Copy out all the lines where "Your" shows up.

::: DATASET RECORDS

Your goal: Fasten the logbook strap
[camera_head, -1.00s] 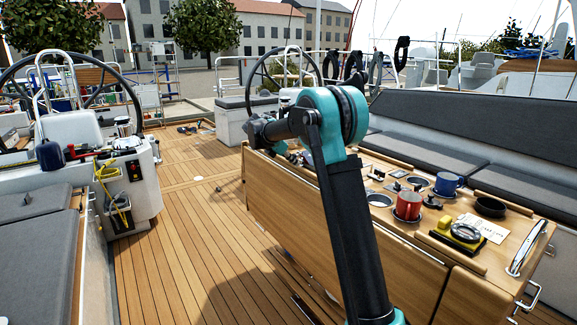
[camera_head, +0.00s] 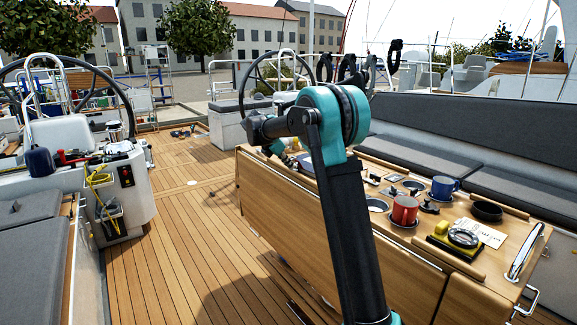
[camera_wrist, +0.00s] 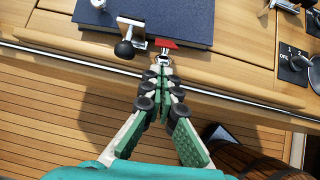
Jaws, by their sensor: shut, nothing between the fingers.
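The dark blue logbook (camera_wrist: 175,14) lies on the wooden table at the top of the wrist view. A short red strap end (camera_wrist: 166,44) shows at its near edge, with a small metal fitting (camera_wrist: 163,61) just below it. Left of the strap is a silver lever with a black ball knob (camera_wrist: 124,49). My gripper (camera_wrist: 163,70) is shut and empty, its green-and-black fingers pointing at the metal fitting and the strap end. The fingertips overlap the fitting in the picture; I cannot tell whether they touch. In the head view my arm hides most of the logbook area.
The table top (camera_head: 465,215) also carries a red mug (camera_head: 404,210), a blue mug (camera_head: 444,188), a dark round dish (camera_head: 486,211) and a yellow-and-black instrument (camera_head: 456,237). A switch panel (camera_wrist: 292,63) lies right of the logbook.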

::::::
::: DATASET RECORDS

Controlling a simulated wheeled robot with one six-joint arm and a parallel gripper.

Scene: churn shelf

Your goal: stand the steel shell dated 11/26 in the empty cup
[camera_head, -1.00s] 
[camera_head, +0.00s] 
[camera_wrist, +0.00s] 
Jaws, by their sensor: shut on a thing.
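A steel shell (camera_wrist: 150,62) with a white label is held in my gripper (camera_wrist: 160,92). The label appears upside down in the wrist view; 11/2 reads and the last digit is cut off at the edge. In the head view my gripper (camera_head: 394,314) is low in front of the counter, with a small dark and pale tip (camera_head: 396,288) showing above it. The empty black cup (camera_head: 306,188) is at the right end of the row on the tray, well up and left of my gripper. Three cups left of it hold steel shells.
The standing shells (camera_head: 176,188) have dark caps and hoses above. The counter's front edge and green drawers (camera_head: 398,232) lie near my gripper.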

::::::

## [COMPLETE ANSWER]
Your goal: Fasten the logbook strap
Your goal: stand the steel shell dated 11/26 in the empty cup

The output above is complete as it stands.